To use a semi-British analogy - just don't promise a pound's worth, and only give me a shilling.
As an aside - modern day rocketry uses the term "specific impulse", which essentially is a very jargon-ny way of saying how efficient a given engine/fuel is at producing thrust. In practical terms, high specific impulse engines also tend to have high "delta V", which is more jargon for how fast the rocket can accelerate. Which is ultimately what you care about, as it is delta V which controls how fast you get around.
Specific impulse is indeed a measure of mass efficiency of a propulsion system, but it's not directly related to deltaV. DeltaV is a measure of how much specific energy (difference in velocity) you must provide to change orbit, and this is first of all dependent of where you want to go and where from. Secondarily, deltaV is also impacted by the kind of transfer you're making: an impulsive maneuver will typically require less deltaV than a long pulsed maneuver because you're focusing the propulsion in the most effective spot instead of spreading it out.
However, since energy must be supplied by an actual system and pretty much all propulsion systems we have are based on ejecting mass somehow, that deltaV is influenced by how much mass you must expel and how quickly.
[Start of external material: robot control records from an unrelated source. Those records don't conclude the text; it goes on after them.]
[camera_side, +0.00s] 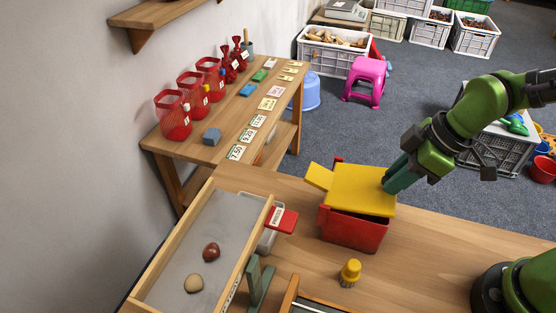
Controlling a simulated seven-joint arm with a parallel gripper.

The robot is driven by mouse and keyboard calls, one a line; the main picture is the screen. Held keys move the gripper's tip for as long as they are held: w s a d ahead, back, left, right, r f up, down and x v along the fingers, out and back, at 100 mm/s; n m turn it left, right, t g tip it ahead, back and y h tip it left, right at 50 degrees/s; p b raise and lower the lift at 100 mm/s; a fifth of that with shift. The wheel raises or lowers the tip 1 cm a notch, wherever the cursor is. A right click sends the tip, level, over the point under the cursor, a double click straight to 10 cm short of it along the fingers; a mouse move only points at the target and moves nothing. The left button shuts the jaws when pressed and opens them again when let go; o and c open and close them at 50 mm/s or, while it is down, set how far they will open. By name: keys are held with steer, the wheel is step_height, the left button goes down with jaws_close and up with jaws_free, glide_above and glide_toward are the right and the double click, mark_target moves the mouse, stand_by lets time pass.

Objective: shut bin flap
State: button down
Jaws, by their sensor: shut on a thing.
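A red bin (352,231) stands on the wooden table, with a yellow flap (360,190) over its top. The flap covers most of the opening, and a yellow tab sticks out at its left. A bit of red shows behind the flap's far left corner. My gripper (388,185) reaches in from the right, its teal fingers shut on the flap's right edge. The fingertips are partly hidden, and I cannot tell whether the flap sits fully flat on the rim. The inside of the bin is hidden.
A yellow-topped brush (350,272) stands in front of the bin. A grey-floored tray (213,235) at left holds a brown chestnut (211,252) and a pale one (194,283). A red scoop-like piece (284,219) lies left of the bin. The table right of the bin is clear.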

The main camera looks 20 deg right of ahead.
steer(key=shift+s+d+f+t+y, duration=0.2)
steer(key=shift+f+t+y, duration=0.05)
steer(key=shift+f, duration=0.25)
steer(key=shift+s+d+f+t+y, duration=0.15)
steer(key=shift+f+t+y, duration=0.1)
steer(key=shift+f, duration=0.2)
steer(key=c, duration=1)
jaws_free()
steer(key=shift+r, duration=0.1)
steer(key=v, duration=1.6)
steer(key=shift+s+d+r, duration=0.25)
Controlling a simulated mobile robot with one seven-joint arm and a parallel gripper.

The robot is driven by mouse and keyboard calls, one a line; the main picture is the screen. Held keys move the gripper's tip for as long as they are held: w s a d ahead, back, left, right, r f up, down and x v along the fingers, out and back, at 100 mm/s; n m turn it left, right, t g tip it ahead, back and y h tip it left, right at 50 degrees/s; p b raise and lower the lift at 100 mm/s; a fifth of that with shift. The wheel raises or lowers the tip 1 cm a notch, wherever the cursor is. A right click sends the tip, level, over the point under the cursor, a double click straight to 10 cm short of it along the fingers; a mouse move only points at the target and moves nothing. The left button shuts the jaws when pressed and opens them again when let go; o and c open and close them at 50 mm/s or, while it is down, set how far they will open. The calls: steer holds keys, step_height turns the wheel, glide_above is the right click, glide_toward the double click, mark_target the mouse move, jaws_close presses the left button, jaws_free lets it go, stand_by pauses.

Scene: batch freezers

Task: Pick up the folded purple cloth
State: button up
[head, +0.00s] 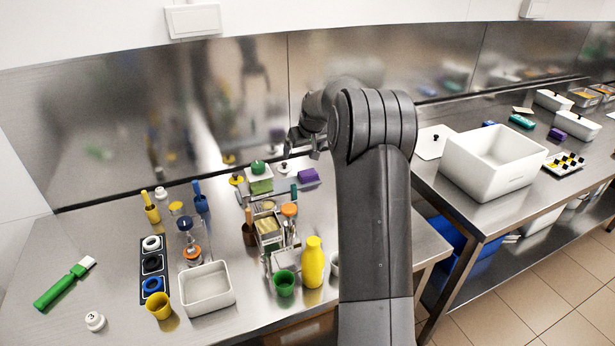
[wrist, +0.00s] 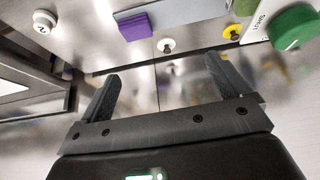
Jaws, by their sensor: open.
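The folded purple cloth (head: 308,176) lies on the steel table near the back wall, right of the green-lidded container. It also shows in the wrist view (wrist: 135,26) as a purple block at the top, beyond my fingertips and left of centre. My gripper (head: 301,153) is above the back of the table, close to the cloth and apart from it. In the wrist view my gripper (wrist: 163,75) has its fingers spread with nothing between them. Another purple item (head: 557,134) lies on the right-hand table.
A white container with a green knob (head: 258,178) stands left of the cloth, and a white-and-black knob (head: 284,167) is close by. A yellow bottle (head: 313,262) and several cups crowd the front. The steel back wall (head: 150,130) rises behind. A white bin (head: 490,165) stands on the right table.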

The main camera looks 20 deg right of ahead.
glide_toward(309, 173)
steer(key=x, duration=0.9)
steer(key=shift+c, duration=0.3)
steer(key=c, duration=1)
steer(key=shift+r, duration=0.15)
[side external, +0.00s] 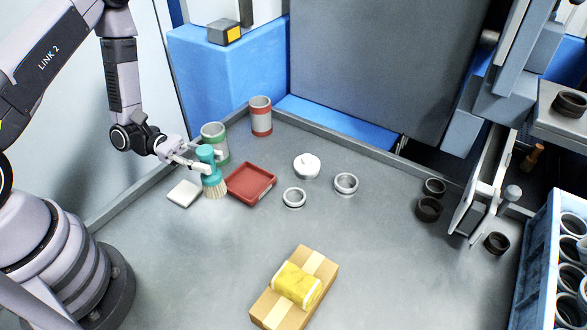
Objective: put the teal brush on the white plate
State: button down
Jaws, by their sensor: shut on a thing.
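The teal brush (211,177) hangs upright, bristles down, in my gripper (207,165). My gripper is shut on the teal upper part of the brush. The pale bristles point down between the white plate and a red tray; I cannot tell whether they touch the table. The white plate (184,194) is a small flat square on the table, just left of and below the brush. The plate is bare.
The red tray (263,177) is close on the right of the brush. A green-banded can (222,152) stands right behind it, and a red-banded can (261,106) farther back. Metal rings (294,204) lie right. A cardboard box (318,263) with a yellow packet (296,284) lies in front.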

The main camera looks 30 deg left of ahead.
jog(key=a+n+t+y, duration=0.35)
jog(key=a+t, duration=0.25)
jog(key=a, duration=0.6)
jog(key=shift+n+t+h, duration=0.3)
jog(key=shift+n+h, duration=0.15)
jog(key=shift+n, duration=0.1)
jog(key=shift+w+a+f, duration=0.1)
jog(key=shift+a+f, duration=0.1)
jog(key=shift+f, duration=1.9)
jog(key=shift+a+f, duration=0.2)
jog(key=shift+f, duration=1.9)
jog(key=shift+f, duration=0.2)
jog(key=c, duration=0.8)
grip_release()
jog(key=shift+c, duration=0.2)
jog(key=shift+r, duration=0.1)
Highly mass efficient propulsion systems (also high specific impulse propulsion systems) eject small amounts of mass at very high velocities. Since the mass ejected is very small, these propulsion systems provide low thrust (which is also the name often given to these systems), which in turns means that they cannot provide the necessary propulsion in a very short and focused way but must do so over very long arcs, thus effectively increasing the required deltaV of the transfer. Given the low mass required however this is often advantageous from a propellent point of view since not much mass is required, and this has many benefits (lower overall spacecraft mass, smaller size, lower costs etc) and some downsides (longer transfer times, more complicated trajectories, etc).